## [Exercise details]
Identify all lines below that hold "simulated" and collect them.

## [Given entries]

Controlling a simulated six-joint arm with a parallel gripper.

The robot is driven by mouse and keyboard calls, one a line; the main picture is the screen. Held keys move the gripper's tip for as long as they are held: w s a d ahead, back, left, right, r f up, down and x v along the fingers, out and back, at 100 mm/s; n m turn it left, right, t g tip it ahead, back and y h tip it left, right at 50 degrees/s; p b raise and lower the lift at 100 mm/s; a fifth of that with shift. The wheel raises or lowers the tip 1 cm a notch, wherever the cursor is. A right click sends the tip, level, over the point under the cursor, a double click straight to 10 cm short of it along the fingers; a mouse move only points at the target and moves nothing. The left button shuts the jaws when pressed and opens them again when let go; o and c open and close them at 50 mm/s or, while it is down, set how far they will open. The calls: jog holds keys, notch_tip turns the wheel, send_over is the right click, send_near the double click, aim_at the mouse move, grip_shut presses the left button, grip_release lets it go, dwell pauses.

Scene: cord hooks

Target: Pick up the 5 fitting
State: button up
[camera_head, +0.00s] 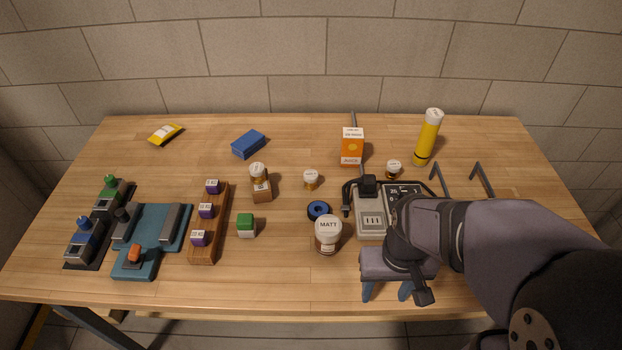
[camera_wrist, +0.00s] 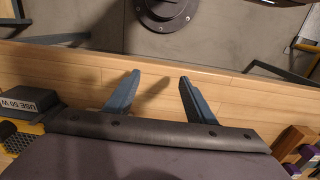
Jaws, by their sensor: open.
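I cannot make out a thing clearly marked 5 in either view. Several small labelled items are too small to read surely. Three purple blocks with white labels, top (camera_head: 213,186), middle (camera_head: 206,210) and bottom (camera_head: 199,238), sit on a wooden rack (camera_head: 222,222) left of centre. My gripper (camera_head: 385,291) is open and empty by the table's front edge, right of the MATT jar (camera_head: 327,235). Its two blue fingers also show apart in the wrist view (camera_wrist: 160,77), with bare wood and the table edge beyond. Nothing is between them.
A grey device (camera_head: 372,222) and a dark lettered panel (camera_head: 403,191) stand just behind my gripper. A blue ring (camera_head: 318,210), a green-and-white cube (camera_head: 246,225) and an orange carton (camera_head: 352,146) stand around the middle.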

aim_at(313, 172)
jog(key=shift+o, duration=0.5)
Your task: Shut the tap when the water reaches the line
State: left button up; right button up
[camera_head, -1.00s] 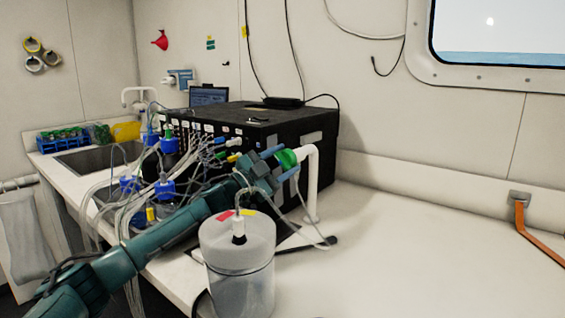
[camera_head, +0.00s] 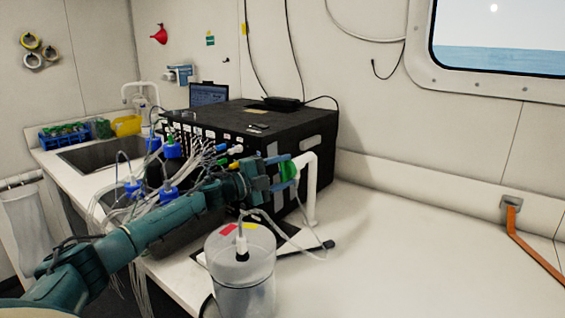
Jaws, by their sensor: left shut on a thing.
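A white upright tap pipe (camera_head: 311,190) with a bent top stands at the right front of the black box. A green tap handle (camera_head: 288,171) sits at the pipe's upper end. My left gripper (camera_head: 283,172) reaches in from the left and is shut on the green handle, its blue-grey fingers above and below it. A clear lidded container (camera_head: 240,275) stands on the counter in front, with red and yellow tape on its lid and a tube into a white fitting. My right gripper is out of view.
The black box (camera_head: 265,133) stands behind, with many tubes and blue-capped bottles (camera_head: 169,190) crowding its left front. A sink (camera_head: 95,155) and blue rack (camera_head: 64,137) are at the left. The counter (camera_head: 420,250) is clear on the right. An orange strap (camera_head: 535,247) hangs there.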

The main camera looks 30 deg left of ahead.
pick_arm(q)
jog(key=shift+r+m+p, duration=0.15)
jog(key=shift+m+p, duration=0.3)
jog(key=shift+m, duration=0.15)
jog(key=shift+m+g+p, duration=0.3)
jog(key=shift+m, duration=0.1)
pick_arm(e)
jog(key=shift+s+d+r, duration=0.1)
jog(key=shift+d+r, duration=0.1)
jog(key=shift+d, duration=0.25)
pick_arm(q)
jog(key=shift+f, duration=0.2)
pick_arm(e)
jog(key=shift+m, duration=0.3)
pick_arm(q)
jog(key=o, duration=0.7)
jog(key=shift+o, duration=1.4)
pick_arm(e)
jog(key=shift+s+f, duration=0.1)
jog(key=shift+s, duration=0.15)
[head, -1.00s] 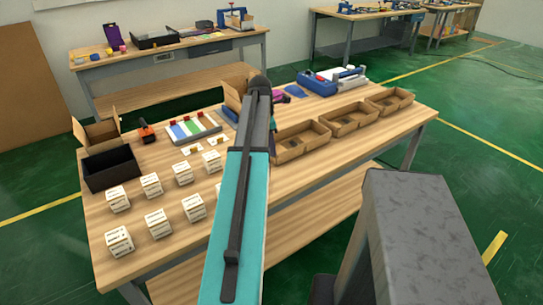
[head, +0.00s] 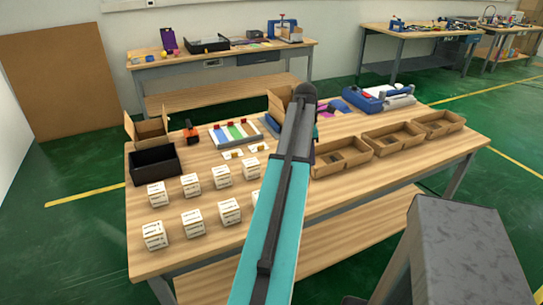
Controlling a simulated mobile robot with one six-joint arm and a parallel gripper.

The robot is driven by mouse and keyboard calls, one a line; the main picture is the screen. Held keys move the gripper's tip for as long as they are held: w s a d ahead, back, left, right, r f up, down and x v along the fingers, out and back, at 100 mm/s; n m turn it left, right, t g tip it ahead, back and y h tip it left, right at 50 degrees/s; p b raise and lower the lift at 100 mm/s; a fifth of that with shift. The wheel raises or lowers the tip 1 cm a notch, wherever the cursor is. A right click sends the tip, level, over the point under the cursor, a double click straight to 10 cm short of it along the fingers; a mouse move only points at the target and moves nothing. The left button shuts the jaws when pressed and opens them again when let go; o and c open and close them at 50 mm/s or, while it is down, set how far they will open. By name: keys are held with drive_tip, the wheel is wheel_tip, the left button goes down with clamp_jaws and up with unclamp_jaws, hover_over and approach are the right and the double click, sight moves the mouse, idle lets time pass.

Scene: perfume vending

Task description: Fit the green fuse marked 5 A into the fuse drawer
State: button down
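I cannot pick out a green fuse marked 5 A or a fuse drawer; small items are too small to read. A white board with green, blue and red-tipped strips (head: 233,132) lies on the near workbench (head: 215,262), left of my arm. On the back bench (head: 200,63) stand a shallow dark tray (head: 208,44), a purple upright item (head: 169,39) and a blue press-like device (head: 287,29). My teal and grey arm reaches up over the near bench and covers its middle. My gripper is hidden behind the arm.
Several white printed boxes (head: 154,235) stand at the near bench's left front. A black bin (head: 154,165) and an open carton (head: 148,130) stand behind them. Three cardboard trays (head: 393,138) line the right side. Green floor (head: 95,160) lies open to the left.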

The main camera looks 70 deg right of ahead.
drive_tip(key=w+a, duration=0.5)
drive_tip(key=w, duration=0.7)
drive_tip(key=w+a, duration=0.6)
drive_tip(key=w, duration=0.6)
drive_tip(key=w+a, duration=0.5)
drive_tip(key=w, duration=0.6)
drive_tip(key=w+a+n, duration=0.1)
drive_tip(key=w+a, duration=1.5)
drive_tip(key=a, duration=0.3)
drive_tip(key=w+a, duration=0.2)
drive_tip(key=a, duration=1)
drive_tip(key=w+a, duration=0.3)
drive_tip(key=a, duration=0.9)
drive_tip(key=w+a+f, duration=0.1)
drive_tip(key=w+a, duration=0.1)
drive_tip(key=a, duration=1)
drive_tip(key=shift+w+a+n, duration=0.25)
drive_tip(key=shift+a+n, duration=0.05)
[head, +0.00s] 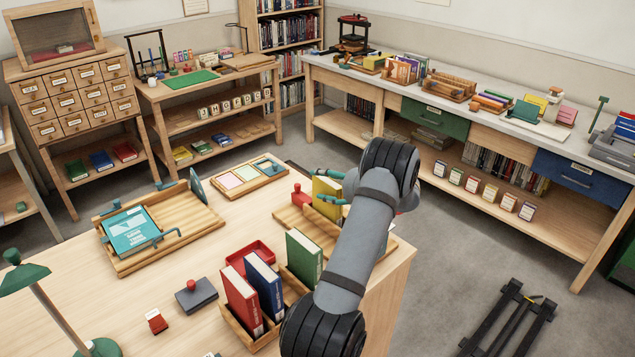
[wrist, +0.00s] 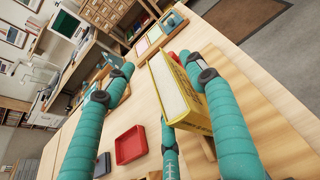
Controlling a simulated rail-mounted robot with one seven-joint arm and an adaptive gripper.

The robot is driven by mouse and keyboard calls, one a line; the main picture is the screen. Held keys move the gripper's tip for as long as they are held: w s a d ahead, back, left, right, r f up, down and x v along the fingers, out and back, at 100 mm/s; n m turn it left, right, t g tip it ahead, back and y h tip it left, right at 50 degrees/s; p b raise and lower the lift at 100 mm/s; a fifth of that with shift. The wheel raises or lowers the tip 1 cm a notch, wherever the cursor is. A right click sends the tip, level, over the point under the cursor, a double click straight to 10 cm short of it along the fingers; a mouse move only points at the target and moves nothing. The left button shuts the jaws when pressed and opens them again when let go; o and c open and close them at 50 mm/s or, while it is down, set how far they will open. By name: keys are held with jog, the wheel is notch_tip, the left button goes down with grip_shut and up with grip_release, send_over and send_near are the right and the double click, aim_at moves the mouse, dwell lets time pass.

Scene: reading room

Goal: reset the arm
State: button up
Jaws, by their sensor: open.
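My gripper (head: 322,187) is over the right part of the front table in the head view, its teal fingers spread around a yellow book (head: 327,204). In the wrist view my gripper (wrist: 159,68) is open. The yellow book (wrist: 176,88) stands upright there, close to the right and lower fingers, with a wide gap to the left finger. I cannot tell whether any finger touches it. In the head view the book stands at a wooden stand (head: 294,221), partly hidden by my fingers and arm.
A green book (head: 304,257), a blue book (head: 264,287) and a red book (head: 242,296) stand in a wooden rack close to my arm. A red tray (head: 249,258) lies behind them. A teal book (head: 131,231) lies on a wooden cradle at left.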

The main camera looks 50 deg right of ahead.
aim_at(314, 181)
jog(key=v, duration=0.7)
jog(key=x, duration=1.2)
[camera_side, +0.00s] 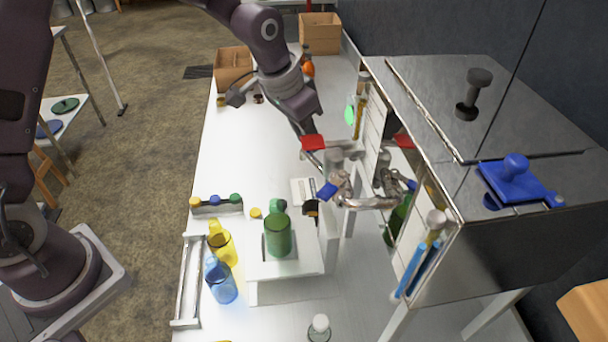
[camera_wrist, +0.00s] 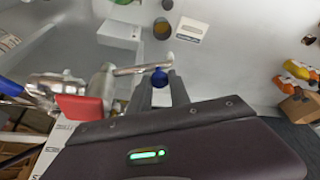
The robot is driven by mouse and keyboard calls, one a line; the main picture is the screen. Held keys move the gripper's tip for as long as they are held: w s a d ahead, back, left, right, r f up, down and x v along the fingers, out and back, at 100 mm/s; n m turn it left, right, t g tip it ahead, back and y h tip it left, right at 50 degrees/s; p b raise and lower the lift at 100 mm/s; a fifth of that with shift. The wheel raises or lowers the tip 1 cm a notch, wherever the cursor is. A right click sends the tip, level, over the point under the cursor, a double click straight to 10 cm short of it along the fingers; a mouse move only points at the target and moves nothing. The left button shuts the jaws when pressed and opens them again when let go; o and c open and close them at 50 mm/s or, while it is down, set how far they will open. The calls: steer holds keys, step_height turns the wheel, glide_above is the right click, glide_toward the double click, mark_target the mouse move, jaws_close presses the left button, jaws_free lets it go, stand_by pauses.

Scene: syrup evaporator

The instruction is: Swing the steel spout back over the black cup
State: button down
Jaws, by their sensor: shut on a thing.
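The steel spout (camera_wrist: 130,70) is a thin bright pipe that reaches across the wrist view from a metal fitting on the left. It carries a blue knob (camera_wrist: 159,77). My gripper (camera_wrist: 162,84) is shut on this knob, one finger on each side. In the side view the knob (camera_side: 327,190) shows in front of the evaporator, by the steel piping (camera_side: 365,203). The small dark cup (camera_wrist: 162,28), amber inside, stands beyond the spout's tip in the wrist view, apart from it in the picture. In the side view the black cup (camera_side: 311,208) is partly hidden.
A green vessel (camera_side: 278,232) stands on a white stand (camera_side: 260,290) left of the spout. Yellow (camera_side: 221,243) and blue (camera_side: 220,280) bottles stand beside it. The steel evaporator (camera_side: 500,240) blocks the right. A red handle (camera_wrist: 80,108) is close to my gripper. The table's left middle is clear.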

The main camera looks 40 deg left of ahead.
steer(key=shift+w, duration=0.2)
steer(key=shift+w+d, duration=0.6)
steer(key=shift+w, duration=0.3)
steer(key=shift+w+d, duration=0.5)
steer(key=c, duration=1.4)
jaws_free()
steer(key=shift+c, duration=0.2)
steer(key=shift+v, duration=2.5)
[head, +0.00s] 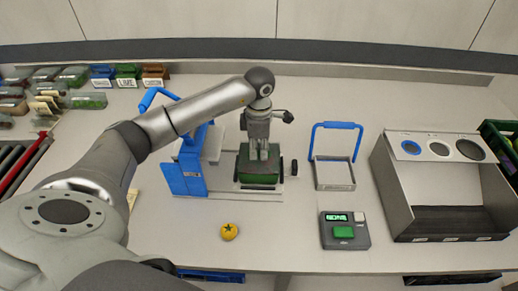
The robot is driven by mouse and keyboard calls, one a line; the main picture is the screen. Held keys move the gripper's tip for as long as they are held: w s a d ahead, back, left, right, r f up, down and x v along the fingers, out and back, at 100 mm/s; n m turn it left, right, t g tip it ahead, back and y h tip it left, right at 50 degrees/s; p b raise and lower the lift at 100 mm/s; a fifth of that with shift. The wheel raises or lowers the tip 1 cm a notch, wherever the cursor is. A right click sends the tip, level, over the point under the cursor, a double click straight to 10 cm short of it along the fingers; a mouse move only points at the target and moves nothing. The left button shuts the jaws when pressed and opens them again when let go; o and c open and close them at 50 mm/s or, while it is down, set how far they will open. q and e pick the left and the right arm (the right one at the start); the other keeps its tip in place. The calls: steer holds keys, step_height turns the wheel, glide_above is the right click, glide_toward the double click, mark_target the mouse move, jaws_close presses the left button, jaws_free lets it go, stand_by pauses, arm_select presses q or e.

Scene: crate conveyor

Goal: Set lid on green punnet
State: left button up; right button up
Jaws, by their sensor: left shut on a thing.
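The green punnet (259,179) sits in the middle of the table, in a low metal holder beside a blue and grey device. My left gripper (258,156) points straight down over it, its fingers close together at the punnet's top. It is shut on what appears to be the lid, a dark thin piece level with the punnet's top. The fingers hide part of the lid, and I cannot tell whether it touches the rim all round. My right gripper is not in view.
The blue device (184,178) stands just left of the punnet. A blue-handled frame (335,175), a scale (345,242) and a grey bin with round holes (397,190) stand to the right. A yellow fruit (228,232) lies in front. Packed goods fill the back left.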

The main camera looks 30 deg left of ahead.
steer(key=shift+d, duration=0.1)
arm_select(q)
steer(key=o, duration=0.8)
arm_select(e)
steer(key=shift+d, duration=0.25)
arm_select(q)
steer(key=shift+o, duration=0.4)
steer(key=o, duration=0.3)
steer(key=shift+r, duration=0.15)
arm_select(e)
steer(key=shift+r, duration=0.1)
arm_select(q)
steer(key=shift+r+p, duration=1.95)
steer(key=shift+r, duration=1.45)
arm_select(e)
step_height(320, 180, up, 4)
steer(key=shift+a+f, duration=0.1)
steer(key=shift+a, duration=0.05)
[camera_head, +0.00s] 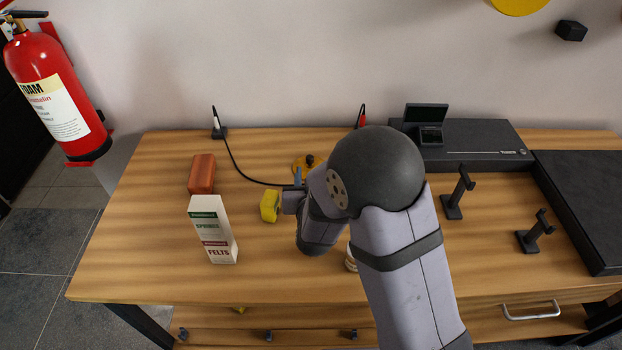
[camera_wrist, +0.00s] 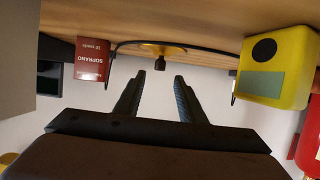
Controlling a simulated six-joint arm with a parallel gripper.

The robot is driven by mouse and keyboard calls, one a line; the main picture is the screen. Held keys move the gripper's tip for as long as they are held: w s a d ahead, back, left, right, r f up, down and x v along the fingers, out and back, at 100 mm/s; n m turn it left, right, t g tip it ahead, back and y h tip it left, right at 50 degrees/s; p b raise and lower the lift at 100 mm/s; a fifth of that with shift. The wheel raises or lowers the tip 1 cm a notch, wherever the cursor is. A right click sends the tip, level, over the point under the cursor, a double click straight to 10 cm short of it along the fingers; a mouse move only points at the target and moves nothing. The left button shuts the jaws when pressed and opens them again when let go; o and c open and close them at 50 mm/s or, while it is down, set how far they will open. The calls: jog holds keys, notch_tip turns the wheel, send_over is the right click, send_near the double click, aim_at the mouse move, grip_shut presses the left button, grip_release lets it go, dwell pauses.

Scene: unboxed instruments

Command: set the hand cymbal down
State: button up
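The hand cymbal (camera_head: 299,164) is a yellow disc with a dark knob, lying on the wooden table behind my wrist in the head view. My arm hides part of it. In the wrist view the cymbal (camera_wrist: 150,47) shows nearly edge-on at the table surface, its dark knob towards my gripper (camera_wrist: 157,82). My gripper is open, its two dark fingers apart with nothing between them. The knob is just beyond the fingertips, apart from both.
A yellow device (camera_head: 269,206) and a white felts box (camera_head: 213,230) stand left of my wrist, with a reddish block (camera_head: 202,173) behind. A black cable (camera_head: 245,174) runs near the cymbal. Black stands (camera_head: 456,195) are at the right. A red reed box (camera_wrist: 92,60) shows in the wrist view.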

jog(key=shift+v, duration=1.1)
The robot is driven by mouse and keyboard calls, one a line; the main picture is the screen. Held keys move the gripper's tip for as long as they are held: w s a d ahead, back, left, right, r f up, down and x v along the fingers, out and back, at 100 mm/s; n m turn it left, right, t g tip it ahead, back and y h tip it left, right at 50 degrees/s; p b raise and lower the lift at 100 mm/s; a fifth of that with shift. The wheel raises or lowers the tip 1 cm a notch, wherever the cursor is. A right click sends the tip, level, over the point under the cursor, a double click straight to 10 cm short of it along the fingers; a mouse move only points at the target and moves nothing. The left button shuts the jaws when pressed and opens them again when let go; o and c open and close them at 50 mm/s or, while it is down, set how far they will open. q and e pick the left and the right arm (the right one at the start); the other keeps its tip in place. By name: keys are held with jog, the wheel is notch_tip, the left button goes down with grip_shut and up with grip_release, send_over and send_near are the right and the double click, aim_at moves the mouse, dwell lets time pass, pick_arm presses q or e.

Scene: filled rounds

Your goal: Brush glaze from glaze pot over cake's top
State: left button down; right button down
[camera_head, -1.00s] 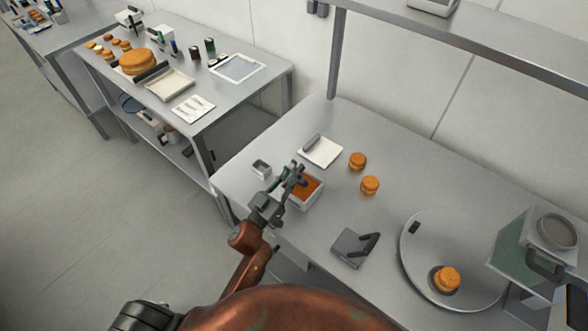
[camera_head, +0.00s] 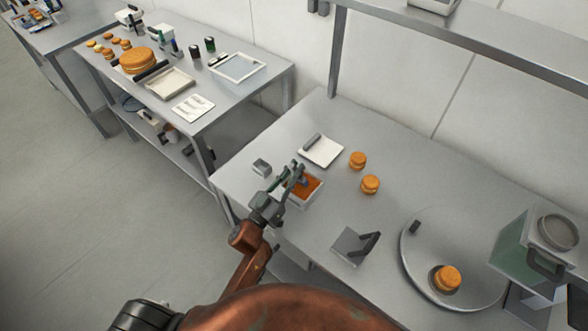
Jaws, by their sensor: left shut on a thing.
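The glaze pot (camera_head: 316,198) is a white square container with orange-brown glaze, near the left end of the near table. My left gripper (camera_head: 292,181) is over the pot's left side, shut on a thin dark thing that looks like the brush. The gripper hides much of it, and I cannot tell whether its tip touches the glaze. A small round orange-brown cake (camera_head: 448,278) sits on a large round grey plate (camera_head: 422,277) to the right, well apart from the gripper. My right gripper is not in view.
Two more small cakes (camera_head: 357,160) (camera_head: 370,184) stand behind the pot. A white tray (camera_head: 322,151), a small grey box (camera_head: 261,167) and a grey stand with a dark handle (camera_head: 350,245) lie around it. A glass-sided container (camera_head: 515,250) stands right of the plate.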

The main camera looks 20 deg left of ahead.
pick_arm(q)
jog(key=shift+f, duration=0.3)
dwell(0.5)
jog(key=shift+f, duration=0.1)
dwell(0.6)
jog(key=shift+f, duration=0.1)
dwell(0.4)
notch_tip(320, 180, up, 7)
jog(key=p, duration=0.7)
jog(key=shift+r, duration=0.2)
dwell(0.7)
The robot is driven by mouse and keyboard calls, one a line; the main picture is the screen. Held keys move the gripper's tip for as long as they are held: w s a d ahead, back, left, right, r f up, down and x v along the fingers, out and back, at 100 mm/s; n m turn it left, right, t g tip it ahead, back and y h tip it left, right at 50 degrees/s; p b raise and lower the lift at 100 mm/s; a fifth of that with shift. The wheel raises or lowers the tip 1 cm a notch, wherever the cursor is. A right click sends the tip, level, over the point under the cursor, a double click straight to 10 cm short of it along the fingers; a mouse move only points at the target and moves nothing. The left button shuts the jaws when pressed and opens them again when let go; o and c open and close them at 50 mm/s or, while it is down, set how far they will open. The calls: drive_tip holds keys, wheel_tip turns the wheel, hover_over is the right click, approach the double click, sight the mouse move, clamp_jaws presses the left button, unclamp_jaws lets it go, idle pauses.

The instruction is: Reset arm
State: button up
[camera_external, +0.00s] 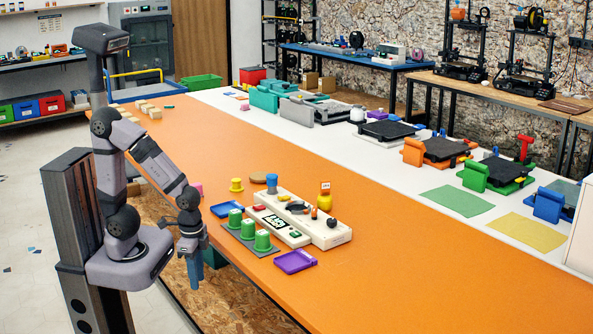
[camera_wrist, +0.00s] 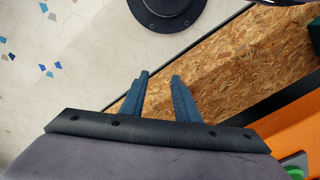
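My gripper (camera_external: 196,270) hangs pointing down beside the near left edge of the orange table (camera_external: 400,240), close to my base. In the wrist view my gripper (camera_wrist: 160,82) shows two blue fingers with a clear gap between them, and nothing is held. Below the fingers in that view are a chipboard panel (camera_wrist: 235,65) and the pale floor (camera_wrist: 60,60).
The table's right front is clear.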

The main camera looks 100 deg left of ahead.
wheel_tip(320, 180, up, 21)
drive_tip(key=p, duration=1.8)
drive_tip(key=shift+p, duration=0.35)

## [Exercise solution]
Controlling a simulated six-joint arm with a parallel gripper.
Controlling a simulated mobile robot with one six-joint arm and a parallel gripper.
Controlling a simulated rail-mounted robot with one seven-joint arm and an adaptive gripper.
Controlling a simulated six-joint arm with a parallel gripper.

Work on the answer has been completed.